The U.S. Supreme Court’s decision leaves in place the ruling in Johnson v. Paynesville Farmers Union Cooperative Oil Co.
Minnesota organic farmers say they are now operating in an uncertain regulatory environment in which U.S. Department of Agriculture requirements and Minnesota requirements are at odds with respect to decertification of fields that have experienced pesticide drift.
According to the latest census data, Minnesota ranks fourth in the nation in the number of certified organic farm acres and seventh in the number of certified organic farms.
“We are disappointed by the U.S. Supreme Court’s decision not to review a misguided ruling that unfairly penalizes Minnesota organic farmers who are victims of pesticide drift,” said FLAG Staff Attorney Amanda N. Heyman, who authored the petition to the Supreme Court.
“Minnesota organic farmers and organic certifiers are now in a tough position; they are caught between conflicting state and federal laws. We are confident, however, that the organic community will come together to help craft a solution to this unfortunate situation.”
In 2005, 2007, and 2008, Minnesota organic farmers Oluf and Debra Johnson’s organic farm fields were decertified due to contamination from pesticide overspray by commercial pesticide applicator Paynesville Farmers Union Cooperative Oil Company, the defendant in the case.

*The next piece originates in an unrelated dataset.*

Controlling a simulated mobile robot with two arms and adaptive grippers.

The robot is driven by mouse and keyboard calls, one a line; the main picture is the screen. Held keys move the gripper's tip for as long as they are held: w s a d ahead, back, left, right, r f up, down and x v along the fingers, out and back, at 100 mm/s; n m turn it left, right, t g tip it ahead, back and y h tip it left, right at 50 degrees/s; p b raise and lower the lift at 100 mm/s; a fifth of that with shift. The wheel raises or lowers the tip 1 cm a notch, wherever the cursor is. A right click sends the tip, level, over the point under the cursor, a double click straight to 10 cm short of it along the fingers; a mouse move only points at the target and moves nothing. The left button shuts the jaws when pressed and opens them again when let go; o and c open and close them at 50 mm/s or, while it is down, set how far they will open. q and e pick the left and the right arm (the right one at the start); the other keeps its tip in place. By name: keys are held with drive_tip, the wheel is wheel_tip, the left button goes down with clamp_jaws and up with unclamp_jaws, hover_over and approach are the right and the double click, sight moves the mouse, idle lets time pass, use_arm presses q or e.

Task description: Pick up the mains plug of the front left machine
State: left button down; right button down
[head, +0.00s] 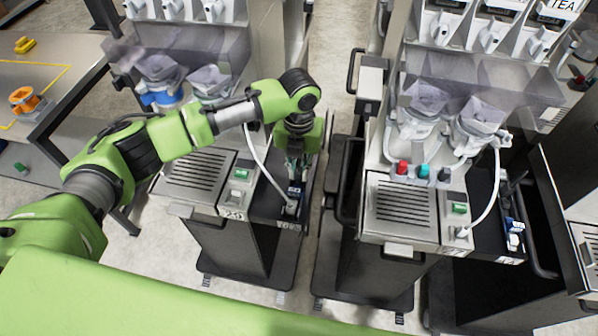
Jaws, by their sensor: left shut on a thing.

When the Johnsons sued the pesticide applicator for damages caused by the overspray, the Minnesota Supreme Court held that the company was not responsible for financial harm related to organic decertification.
The Court also held that the organic certifying agent interpreted the federal organic regulations incorrectly and was wrong to decertify the Johnsons’ organic farmland.
Farmers’ Legal Action Group, Inc. filed a petition for writ of certiorari in December 2012 asking the U.S. Supreme Court to overturn the portion of the Minnesota Supreme Court ruling interpreting the federal organic regulations.
FLAG is a nonprofit law center in St. Paul, Minnesota, dedicated to providing legal services and support to family farmers and their communities in order to help keep family farmers on the land.